03-25-2024, 06:23 PM
(03-22-2024, 04:47 AM)SMcNeill Wrote: Note 2 that QBASIC and QB64 are neither one CaSe SeNsItIve...Which is how ALL programming languages should have been, in the first place.
I or i, it doesn't matter as far as variable names go.
I mean, when I first discovered the C language, and I discovered a number of syntactic features that I thought were fantastic, like:
* The ++ (or --) operator, increment (or decrement) the variable next to it so that you can use
i++ or ++i to increment, and --i or i-- to decrement, the variable i by 1, a very common practice in programming. Plus, it goes further than that, so that you can say
k==++i , which means, add 1 to i and assign it to k, or
k==i++, which means, assign the current value of i to k, then add 1 to i. The symbol -- does the same thing, except it subtracts 1.

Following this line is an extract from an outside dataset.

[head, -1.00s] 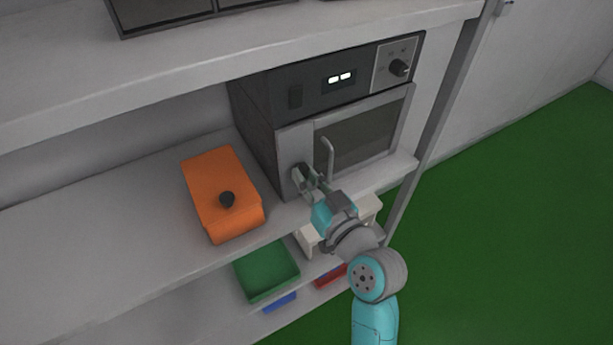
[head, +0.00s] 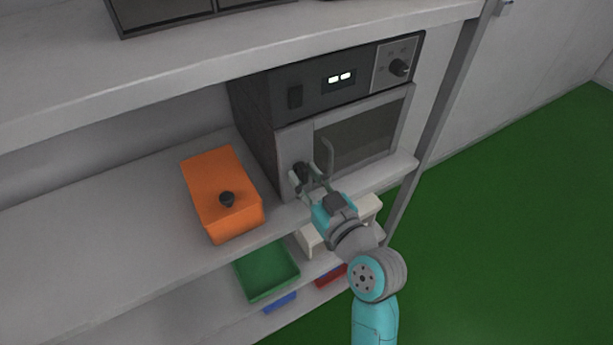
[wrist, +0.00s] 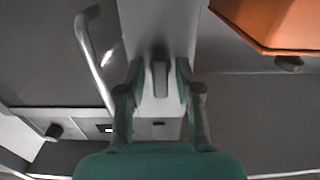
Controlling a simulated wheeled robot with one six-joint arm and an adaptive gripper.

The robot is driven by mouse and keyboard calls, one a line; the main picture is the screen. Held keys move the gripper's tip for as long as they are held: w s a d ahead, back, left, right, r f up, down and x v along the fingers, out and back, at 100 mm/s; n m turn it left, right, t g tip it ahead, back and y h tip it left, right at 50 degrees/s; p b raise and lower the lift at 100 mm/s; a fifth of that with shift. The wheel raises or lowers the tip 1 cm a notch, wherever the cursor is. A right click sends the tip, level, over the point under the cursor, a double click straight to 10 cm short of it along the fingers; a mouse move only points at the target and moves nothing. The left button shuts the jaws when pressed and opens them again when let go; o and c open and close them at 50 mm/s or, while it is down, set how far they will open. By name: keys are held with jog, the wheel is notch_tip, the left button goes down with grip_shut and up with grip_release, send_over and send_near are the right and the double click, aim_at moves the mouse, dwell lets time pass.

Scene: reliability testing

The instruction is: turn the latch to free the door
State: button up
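The dark latch (head: 299,168) sits on the light panel at the left of the oven door (head: 360,137). In the wrist view the latch (wrist: 160,74) is a short dark bar pointing along the fingers, between the two fingertips. My gripper (head: 307,181) is at the latch, and its fingers (wrist: 157,80) stand apart, one on each side of it. A gap shows on both sides, so they do not appear to clamp it. The door looks closed, and its bent handle (head: 329,156) stands right of my gripper. The fingers partly cover the latch in the head view.
An orange box (head: 212,185) with a dark knob stands on the shelf left of the oven. The upper shelf (head: 200,75) overhangs the shelf space. Below are a green tray (head: 267,272) and a white item (head: 308,240). Green floor (head: 500,230) lies open at right.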

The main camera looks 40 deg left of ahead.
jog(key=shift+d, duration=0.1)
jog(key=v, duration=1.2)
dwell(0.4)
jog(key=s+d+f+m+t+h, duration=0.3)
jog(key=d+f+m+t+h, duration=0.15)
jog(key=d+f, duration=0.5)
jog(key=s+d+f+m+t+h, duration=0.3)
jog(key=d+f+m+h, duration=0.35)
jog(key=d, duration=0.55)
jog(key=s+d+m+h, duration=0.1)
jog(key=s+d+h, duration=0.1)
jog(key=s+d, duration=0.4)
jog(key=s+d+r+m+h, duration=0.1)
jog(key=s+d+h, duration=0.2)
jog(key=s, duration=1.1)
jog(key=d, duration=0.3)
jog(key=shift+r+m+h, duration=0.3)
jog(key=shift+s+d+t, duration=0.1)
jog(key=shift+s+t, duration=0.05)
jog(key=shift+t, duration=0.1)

* The +=, -=, *=, and /= operators. This allows compressing an expression
k == k*5 can be expressed as
k*=5
This also works for the other three operators.

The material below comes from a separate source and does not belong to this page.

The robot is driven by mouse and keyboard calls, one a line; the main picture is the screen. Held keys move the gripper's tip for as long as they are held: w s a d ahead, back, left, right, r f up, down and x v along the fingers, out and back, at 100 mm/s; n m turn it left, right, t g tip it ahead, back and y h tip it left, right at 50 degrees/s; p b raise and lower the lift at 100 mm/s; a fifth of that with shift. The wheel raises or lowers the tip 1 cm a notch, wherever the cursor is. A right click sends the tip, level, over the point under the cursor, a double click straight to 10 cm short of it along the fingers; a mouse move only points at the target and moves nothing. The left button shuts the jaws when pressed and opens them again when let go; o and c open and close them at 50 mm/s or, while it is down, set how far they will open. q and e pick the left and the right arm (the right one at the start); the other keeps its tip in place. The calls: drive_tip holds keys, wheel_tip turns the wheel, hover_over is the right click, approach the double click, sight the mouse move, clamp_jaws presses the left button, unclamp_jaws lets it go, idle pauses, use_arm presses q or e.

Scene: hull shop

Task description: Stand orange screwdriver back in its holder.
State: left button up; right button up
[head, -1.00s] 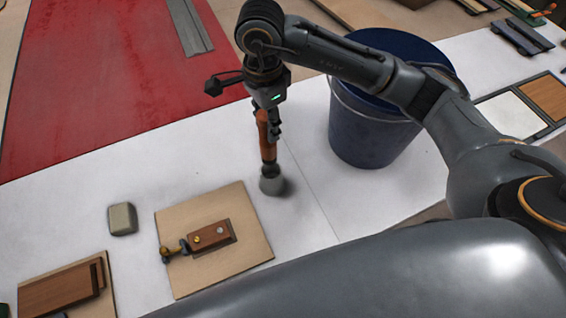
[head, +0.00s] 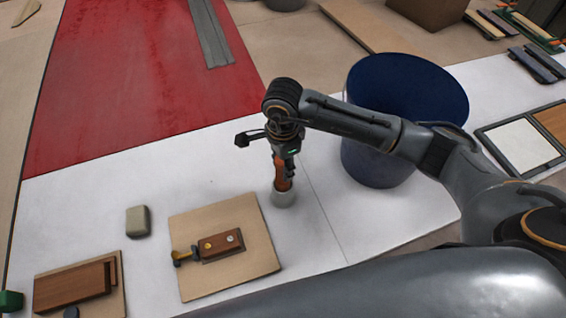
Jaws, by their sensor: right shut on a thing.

This last feature is so useful that Free Pascal has implemented +=, -=, *=, and /= as an addition to the standard
A := A+31; which can now also be expressed as a+= 31;
However, one of the things that soured me on the language was the brain-dead, stupidly moronic, and insane practice of having CASE-SENSITIVE identifiers! Programming is hard enough as it is, and making identifiers case-sensitive is the stupidest way to cause programmers to introduce bugs. Now, on top of the effort of getting the scope and "seeing the picture" of a program, so you can maintain it, now you have to remember which case the identifier uses. Yes, I know by now C/C++ programmers have gotten used to this state of affairs, but, then again, we have a phrase for those trapped in a situation and think it is reasonable, "The Stockholm Syndrome."